I wish I could tell you how to live without the kind of community I described earlier this week. I wish I could tell you how to get it back. I even wish I could tell you that developing that kind of community in your own setting is the most important use of your time. But I can’t tell you these things.

If this whole Jesus-following-way-of-life is truly a relationship (as I’ve been hearing all my life) then we need to stop comparing our circumstances with everyone else’s. My marriage to Jonathan is fifteen-years-old (or fifteen-years-good), and it makes no sense for me to look at those still-awkward newlyweds and wonder why our lives are so different. Other than the fruits of the spirit, I’m not sure there are many things we can point to in order to say “that is a good Christian life” and “that is not.” At times Jesus walks us through joy and other times he walks us through trouble, but we can be confident in both that he has not and will not abandon us.

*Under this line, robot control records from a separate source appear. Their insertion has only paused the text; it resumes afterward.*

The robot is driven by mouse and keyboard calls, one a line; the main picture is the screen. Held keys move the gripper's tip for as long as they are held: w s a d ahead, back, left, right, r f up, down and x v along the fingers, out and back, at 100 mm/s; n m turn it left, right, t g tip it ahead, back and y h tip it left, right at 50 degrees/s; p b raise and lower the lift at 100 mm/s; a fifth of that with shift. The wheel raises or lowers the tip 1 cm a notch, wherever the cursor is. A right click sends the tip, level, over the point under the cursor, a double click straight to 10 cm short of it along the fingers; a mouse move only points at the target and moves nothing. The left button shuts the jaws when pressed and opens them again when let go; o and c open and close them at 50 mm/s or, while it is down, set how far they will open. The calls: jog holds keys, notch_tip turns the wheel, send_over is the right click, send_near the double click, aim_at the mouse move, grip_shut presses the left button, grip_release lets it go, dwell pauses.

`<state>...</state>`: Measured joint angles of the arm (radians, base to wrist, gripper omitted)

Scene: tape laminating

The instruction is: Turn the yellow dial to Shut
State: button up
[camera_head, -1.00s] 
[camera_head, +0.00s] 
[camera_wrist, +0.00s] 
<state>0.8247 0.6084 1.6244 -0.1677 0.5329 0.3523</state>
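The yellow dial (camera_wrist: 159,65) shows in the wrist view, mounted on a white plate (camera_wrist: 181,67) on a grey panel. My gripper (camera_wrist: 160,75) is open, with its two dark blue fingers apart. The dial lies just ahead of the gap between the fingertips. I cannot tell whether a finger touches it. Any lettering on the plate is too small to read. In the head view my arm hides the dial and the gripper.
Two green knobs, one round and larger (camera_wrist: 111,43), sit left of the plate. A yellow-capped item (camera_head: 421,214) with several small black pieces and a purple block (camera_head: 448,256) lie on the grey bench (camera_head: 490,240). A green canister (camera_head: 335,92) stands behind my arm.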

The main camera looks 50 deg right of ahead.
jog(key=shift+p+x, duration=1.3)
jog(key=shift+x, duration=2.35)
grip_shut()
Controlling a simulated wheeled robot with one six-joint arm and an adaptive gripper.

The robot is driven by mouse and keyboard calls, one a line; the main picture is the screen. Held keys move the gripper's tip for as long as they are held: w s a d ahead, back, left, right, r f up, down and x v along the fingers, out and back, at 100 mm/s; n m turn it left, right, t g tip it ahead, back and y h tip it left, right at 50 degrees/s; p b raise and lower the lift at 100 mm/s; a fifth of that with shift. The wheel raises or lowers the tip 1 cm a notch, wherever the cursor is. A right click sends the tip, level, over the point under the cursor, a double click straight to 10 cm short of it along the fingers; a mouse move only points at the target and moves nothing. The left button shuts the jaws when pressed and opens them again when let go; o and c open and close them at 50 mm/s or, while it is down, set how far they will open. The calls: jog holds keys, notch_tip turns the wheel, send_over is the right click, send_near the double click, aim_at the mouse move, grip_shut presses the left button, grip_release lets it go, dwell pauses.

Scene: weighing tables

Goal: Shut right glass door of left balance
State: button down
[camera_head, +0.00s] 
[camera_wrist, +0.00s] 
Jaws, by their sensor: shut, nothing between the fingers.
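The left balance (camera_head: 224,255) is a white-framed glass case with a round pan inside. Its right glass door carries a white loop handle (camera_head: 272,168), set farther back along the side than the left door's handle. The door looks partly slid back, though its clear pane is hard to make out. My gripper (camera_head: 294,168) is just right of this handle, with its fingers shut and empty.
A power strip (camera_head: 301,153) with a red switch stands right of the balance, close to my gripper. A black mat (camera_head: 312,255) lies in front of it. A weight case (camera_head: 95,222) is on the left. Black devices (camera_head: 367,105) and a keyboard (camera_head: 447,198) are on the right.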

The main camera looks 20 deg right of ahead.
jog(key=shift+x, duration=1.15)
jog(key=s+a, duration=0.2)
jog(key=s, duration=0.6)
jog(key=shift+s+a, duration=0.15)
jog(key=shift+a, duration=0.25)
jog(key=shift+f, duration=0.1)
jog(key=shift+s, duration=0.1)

I lived in community for ten years, and it was good and it was painful, and I hope I haven’t said goodbye to that way of life forever. I could beat my head against my Bible wondering why my life no longer looks like that and how to get it back, or I can accept that when God empties our lives he also fills them up again. Not with the things we are missing, necessarily, but with himself.

In this world, we are wanderers. And that is not always a bad thing, not always a sin thing. We can wander quite a distance pursuing the good things of God’s kingdom on earth. Still, there’s little rest in wandering, and God knows we need rest. But where to find it?

God’s people “wandered over mountain and hill and forgot their own resting place” (Jeremiah 50:6).

Sometimes we need silence and emptiness, loneliness and barrenness in order to remember. We need winter.

The four walls of my suburban existence can feel like a prison, but they have been just the thing for feeling the heavy, holy pressure of God’s hand on me.

“You hem me in – behind and before; you have laid your hand upon me. Such knowledge is too wonderful for me, too lofty for me to attain.”